#### Raw data

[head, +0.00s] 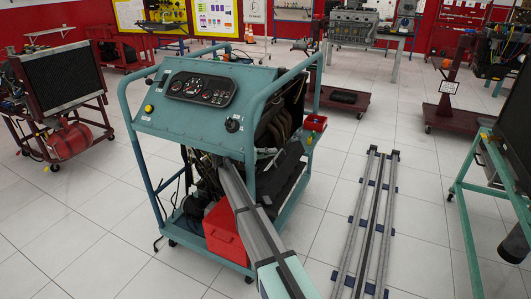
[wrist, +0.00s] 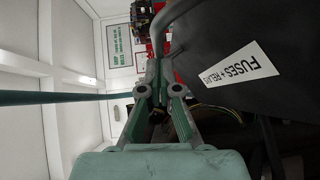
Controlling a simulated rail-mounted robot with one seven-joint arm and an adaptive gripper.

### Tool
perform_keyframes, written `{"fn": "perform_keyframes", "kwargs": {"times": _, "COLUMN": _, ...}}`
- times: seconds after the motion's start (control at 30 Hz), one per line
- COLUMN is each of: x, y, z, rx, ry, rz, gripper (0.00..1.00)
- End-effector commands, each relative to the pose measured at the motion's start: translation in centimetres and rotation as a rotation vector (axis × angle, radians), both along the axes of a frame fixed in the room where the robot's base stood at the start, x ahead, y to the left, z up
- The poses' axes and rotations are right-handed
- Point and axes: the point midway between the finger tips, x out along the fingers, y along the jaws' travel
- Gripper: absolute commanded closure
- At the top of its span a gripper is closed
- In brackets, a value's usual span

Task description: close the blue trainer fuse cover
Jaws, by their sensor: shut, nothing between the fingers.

########

● Short problem
In the listing, find each line with the string "between" and copy it.

● The answer
- Point and axes: the point midway between the finger tips, x out along the fingers, y along the jaws' travel
Jaws, by their sensor: shut, nothing between the fingers.

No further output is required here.